Copy out all of the data below with no alterations.

**Records provided**
* * *
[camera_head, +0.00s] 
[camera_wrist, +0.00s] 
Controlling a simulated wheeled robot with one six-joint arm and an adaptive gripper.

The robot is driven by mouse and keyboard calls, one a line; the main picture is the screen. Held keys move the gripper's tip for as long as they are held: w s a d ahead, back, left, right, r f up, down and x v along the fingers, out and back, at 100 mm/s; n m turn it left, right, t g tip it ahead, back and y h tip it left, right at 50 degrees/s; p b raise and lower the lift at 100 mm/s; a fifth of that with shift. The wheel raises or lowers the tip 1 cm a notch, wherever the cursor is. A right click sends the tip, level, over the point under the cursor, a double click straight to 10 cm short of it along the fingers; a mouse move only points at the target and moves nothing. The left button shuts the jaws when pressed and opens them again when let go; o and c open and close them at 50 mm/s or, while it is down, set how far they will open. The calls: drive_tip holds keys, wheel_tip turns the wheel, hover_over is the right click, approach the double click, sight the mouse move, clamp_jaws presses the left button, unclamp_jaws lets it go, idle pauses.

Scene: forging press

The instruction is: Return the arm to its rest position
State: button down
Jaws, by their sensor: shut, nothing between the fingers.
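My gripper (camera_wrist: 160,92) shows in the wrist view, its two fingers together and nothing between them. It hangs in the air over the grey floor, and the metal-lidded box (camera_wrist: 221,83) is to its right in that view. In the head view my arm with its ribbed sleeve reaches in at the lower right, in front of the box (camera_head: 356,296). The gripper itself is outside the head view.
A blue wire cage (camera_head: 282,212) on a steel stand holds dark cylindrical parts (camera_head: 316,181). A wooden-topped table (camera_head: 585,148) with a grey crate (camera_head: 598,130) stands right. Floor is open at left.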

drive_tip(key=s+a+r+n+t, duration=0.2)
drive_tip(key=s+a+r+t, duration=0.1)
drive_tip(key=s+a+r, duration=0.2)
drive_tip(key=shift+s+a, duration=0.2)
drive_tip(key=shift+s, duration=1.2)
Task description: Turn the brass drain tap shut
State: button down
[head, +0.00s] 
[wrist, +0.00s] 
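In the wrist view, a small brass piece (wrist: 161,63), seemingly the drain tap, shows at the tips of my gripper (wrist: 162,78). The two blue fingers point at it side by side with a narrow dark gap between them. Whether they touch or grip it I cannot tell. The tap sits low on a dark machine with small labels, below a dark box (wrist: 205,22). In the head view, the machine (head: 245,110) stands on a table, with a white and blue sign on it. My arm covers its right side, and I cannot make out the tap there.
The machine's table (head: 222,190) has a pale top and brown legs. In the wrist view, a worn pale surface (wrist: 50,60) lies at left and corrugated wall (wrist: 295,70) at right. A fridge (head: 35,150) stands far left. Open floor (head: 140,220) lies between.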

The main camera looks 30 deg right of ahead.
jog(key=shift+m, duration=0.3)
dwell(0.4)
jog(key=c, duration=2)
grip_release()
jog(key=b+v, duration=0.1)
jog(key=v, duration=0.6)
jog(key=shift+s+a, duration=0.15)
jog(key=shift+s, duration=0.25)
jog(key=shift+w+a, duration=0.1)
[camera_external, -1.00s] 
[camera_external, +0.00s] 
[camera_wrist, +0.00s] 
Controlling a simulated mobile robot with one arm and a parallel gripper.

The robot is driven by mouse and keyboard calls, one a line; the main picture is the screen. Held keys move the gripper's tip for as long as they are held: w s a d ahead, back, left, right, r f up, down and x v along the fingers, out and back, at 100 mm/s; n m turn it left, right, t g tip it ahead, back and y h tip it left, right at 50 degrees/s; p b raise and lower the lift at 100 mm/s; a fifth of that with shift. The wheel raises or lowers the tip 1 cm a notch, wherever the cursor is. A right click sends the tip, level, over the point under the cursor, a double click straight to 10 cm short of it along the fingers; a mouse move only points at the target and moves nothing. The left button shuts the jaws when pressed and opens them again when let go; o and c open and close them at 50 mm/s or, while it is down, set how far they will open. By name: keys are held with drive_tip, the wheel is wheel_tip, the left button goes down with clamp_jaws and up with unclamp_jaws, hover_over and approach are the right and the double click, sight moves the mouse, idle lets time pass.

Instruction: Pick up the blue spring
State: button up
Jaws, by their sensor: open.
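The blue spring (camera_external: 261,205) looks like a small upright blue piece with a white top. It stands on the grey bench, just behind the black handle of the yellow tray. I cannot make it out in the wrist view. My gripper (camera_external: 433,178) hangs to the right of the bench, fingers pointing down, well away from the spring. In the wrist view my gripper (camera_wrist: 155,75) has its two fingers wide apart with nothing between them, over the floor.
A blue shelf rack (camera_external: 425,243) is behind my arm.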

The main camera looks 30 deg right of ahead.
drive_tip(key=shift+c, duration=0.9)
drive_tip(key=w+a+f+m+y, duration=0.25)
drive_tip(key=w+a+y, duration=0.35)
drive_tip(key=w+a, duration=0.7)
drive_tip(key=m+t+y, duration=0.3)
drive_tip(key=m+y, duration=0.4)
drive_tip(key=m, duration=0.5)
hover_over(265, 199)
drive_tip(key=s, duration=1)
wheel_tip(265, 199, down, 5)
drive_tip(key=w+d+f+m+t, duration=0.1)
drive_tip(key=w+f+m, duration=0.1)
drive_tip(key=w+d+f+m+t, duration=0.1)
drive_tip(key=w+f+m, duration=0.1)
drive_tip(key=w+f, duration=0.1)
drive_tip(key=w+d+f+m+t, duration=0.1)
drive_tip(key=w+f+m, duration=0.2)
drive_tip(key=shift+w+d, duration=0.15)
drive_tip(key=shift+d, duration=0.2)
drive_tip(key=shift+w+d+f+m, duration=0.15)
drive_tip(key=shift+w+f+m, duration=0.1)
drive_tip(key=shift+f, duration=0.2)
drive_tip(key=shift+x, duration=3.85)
* * *
**Response below**
[camera_head, +0.00s] 
[camera_wrist, +0.00s] 
Controlling a simulated wheeled robot with one six-joint arm and an adaptive gripper.

The robot is driven by mouse and keyboard calls, one a line; the main picture is the screen. Held keys move the gripper's tip for as long as they are held: w s a d ahead, back, left, right, r f up, down and x v along the fingers, out and back, at 100 mm/s; n m turn it left, right, t g tip it ahead, back and y h tip it left, right at 50 degrees/s; p b raise and lower the lift at 100 mm/s; a fifth of that with shift. The wheel raises or lowers the tip 1 cm a notch, wherever the cursor is. A right click sends the tip, level, over the point under the cursor, a double click straight to 10 cm short of it along the fingers; a mouse move only points at the target and moves nothing. The left button shuts the jaws when pressed and opens them again when let go; o and c open and close them at 50 mm/s or, while it is down, set how far they will open. The calls: drive_tip holds keys, wheel_tip turns the wheel, hover_over is the right click, approach the double click, sight the mouse move, clamp_jaws presses the left button, unclamp_jaws lets it go, idle pauses.

Scene: forging press

The instruction is: Return the arm to its rest position
State: button down
Jaws, by their sensor: shut, nothing between the fingers.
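My gripper (camera_wrist: 160,92) shows in the wrist view, its two fingers together and nothing between them. It hangs in the air over the grey floor, and the metal-lidded box (camera_wrist: 221,83) is to its right in that view. In the head view my arm with its ribbed sleeve reaches in at the lower right, in front of the box (camera_head: 356,296). The gripper itself is outside the head view.
A blue wire cage (camera_head: 282,212) on a steel stand holds dark cylindrical parts (camera_head: 316,181). A wooden-topped table (camera_head: 585,148) with a grey crate (camera_head: 598,130) stands right. Floor is open at left.

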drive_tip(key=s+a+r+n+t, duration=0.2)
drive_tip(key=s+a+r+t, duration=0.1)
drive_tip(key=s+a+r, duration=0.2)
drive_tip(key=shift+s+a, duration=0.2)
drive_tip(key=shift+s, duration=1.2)
Task description: Turn the brass drain tap shut
State: button down
[head, +0.00s] 
[wrist, +0.00s] 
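In the wrist view, a small brass piece (wrist: 161,63), seemingly the drain tap, shows at the tips of my gripper (wrist: 162,78). The two blue fingers point at it side by side with a narrow dark gap between them. Whether they touch or grip it I cannot tell. The tap sits low on a dark machine with small labels, below a dark box (wrist: 205,22). In the head view, the machine (head: 245,110) stands on a table, with a white and blue sign on it. My arm covers its right side, and I cannot make out the tap there.
The machine's table (head: 222,190) has a pale top and brown legs. In the wrist view, a worn pale surface (wrist: 50,60) lies at left and corrugated wall (wrist: 295,70) at right. A fridge (head: 35,150) stands far left. Open floor (head: 140,220) lies between.

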The main camera looks 30 deg right of ahead.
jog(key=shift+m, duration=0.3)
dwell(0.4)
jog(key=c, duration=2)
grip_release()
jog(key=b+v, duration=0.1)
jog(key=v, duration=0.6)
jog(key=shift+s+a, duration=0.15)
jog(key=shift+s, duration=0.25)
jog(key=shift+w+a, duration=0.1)
[camera_external, -1.00s] 
[camera_external, +0.00s] 
[camera_wrist, +0.00s] 
Controlling a simulated mobile robot with one arm and a parallel gripper.

The robot is driven by mouse and keyboard calls, one a line; the main picture is the screen. Held keys move the gripper's tip for as long as they are held: w s a d ahead, back, left, right, r f up, down and x v along the fingers, out and back, at 100 mm/s; n m turn it left, right, t g tip it ahead, back and y h tip it left, right at 50 degrees/s; p b raise and lower the lift at 100 mm/s; a fifth of that with shift. The wheel raises or lowers the tip 1 cm a notch, wherever the cursor is. A right click sends the tip, level, over the point under the cursor, a double click straight to 10 cm short of it along the fingers; a mouse move only points at the target and moves nothing. The left button shuts the jaws when pressed and opens them again when let go; o and c open and close them at 50 mm/s or, while it is down, set how far they will open. By name: keys are held with drive_tip, the wheel is wheel_tip, the left button goes down with clamp_jaws and up with unclamp_jaws, hover_over and approach are the right and the double click, sight moves the mouse, idle lets time pass.

Instruction: Pick up the blue spring
State: button up
Jaws, by their sensor: open.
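The blue spring (camera_external: 261,205) looks like a small upright blue piece with a white top. It stands on the grey bench, just behind the black handle of the yellow tray. I cannot make it out in the wrist view. My gripper (camera_external: 433,178) hangs to the right of the bench, fingers pointing down, well away from the spring. In the wrist view my gripper (camera_wrist: 155,75) has its two fingers wide apart with nothing between them, over the floor.
A blue shelf rack (camera_external: 425,243) is behind my arm.

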The main camera looks 30 deg right of ahead.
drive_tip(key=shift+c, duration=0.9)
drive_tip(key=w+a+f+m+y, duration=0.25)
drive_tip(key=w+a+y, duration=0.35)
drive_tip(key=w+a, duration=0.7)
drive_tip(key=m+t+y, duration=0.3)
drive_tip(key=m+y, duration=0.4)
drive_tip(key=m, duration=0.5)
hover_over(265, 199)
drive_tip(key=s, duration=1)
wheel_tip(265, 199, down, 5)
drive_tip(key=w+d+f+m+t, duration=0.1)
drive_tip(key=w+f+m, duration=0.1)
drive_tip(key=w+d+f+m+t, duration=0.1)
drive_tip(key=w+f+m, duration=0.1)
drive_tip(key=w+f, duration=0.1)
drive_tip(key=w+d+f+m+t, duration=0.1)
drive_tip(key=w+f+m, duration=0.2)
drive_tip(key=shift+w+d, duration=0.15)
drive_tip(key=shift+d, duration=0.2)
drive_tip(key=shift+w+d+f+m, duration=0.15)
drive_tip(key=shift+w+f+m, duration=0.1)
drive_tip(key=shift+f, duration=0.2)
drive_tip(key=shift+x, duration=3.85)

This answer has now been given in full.